GIVEN INSTRUCTION:
Quote exactly, and only, the lines of the material below from the line with "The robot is" through the line with "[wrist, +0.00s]".

RECORDED INFORMATION:
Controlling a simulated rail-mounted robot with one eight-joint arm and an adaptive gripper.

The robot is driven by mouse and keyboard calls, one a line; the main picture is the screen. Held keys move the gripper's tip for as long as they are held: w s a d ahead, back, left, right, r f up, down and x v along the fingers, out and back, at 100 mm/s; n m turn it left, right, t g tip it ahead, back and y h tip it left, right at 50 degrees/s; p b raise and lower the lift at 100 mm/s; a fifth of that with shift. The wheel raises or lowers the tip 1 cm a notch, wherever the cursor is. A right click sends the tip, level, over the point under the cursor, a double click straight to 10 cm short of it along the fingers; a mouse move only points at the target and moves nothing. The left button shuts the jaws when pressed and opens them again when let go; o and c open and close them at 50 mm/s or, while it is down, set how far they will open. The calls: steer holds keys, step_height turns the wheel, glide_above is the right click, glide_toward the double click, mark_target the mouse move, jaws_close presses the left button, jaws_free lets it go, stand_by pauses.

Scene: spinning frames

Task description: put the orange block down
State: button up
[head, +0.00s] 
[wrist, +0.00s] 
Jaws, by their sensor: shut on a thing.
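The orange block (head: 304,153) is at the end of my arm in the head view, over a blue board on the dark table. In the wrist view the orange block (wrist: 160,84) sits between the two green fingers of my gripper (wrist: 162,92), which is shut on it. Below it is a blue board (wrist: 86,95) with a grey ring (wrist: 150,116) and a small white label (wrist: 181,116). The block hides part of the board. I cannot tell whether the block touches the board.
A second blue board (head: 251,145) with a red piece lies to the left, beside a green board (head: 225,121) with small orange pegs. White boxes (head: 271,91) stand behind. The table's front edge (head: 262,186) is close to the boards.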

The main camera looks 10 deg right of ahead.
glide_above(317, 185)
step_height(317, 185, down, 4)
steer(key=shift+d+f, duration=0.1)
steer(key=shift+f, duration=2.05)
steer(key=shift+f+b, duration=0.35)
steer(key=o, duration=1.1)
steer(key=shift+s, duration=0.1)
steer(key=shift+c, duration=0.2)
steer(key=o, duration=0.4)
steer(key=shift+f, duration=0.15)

RESPONSE TO THE EXERCISE:
The robot is driven by mouse and keyboard calls, one a line; the main picture is the screen. Held keys move the gripper's tip for as long as they are held: w s a d ahead, back, left, right, r f up, down and x v along the fingers, out and back, at 100 mm/s; n m turn it left, right, t g tip it ahead, back and y h tip it left, right at 50 degrees/s; p b raise and lower the lift at 100 mm/s; a fifth of that with shift. The wheel raises or lowers the tip 1 cm a notch, wherever the cursor is. A right click sends the tip, level, over the point under the cursor, a double click straight to 10 cm short of it along the fingers; a mouse move only points at the target and moves nothing. The left button shuts the jaws when pressed and opens them again when let go; o and c open and close them at 50 mm/s or, while it is down, set how far they will open. The calls: steer holds keys, step_height turns the wheel, glide_above is the right click, glide_toward the double click, mark_target the mouse move, jaws_close presses the left button, jaws_free lets it go, stand_by pauses.

Scene: spinning frames

Task description: put the orange block down
State: button up
[head, +0.00s] 
[wrist, +0.00s] 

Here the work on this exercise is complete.